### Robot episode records
● ● ● ● ●

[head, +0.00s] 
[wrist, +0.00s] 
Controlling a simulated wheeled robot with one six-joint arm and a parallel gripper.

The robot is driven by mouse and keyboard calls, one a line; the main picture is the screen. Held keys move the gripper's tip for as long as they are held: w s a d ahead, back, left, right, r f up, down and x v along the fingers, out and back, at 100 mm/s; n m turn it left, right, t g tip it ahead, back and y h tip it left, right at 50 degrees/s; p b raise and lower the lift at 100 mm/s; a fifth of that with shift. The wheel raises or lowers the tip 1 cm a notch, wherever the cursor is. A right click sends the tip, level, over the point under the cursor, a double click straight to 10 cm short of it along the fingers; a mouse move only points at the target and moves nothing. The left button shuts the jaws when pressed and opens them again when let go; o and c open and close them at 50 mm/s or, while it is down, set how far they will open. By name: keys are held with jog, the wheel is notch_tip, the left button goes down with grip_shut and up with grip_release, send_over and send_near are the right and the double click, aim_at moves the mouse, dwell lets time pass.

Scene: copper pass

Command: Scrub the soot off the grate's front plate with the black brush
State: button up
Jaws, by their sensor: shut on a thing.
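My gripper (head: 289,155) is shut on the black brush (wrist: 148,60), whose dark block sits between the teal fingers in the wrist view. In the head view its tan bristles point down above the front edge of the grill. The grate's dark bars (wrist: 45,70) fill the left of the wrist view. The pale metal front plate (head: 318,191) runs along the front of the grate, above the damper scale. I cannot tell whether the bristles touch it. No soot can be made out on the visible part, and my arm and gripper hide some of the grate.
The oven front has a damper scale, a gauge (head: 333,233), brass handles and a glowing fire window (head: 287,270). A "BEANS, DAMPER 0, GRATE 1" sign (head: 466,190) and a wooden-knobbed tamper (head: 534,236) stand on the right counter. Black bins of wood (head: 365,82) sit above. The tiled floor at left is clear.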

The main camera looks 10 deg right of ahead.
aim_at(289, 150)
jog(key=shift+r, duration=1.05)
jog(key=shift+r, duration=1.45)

● ● ● ● ●

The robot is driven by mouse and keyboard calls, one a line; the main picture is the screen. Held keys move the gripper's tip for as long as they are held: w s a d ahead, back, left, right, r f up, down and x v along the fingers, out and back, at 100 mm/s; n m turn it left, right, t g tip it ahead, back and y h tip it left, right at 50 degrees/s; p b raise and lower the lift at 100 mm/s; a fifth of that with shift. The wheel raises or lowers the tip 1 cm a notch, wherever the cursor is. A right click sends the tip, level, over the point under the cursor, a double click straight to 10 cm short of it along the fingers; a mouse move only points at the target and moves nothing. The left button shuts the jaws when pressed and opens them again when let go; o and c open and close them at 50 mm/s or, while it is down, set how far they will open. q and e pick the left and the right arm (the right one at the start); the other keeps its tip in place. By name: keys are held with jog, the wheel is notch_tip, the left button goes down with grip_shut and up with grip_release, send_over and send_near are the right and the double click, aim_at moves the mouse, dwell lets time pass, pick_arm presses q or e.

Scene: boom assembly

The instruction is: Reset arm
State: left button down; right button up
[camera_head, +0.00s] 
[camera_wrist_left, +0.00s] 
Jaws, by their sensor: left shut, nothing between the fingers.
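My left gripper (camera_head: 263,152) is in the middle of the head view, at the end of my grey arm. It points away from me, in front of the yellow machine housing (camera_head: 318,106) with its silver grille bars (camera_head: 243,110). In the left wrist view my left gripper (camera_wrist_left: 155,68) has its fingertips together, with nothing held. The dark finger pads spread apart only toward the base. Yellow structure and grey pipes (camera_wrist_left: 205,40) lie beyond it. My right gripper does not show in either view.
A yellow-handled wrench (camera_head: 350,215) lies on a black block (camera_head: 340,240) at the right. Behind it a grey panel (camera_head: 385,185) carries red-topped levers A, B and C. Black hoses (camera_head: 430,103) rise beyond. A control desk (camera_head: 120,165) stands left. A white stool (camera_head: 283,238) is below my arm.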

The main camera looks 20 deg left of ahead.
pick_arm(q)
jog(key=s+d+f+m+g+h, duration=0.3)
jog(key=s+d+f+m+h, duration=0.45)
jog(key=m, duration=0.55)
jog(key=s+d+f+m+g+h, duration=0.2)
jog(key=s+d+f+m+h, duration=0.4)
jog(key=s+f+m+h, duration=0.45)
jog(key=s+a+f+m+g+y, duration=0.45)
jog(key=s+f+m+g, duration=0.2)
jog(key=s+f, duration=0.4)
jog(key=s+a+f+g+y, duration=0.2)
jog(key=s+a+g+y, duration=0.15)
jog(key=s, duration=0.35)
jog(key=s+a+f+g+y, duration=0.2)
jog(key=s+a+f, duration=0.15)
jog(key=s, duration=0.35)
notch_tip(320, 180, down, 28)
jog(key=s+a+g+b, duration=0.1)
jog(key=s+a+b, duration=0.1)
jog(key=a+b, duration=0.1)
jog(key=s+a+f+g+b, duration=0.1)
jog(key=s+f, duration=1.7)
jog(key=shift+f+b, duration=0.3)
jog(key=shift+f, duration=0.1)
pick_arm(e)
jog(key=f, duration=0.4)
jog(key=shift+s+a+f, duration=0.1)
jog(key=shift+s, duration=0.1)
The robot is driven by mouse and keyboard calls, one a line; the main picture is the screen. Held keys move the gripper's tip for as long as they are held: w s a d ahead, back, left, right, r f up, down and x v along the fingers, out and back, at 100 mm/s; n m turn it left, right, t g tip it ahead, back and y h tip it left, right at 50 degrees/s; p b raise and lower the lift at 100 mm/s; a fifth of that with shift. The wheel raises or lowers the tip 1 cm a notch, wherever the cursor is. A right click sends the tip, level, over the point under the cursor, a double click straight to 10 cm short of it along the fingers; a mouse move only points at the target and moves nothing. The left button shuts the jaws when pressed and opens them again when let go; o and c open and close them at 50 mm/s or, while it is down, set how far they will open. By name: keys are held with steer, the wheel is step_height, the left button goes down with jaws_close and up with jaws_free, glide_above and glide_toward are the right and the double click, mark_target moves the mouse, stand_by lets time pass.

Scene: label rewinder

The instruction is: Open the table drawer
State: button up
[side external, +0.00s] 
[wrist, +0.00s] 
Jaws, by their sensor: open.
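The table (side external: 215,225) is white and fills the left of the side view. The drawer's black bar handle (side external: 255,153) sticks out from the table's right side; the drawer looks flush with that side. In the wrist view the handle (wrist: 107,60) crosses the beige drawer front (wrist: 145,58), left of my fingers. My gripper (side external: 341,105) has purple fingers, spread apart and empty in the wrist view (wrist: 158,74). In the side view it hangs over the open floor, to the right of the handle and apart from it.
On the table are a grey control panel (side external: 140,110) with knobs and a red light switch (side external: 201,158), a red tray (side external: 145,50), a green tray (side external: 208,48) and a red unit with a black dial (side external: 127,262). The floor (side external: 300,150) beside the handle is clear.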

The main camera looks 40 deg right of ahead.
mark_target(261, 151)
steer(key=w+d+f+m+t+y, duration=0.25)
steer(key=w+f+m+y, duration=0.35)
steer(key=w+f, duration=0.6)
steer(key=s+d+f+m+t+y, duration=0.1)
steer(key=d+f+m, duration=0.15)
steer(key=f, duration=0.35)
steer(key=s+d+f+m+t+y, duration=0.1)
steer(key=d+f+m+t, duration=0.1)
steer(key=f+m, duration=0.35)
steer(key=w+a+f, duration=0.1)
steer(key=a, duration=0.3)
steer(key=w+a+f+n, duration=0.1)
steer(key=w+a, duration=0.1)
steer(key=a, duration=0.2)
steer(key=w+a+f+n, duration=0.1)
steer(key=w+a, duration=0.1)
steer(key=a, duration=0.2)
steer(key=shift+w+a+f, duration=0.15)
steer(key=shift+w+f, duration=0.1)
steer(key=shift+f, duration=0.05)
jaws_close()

● ● ● ● ●

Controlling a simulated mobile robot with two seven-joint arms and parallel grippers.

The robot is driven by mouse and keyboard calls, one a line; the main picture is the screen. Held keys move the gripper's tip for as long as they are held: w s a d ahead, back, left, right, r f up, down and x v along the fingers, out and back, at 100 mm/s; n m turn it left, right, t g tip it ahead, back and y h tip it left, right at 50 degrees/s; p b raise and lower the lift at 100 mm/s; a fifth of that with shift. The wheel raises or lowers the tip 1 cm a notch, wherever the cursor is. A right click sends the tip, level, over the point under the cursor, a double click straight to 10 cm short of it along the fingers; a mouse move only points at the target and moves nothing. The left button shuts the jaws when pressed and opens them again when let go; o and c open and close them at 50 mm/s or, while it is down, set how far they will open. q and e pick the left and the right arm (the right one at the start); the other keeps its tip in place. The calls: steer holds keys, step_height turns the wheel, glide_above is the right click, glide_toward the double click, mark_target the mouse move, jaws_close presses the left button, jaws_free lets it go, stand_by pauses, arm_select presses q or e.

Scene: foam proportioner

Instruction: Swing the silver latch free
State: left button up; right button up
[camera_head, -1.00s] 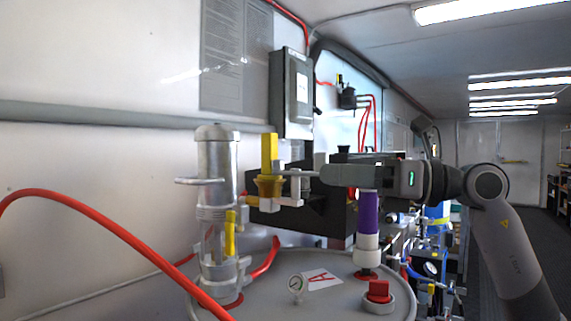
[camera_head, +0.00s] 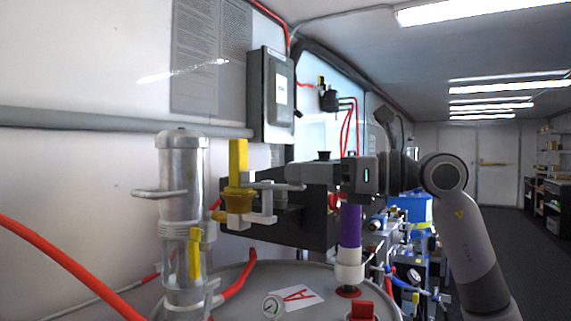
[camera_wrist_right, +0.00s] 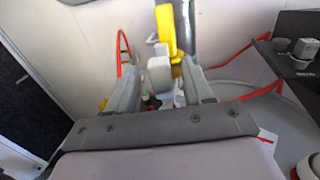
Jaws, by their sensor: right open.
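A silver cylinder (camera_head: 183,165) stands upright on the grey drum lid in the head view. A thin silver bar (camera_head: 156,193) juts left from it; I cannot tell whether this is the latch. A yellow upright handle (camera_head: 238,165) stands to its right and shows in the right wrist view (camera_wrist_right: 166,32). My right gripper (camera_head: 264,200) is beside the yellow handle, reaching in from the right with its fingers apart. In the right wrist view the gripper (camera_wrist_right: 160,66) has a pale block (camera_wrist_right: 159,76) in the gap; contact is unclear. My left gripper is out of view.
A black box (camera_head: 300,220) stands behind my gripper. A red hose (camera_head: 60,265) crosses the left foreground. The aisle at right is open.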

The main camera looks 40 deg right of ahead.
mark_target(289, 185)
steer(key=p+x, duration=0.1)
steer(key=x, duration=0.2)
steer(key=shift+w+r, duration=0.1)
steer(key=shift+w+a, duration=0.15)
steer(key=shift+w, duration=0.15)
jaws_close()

● ● ● ● ●

### GIVEN INSTRUCTION
Copy each line above where the string "simulated" occurs.

### FINISHED ANSWER
Controlling a simulated wheeled robot with one six-joint arm and a parallel gripper.
Controlling a simulated mobile robot with two seven-joint arms and parallel grippers.

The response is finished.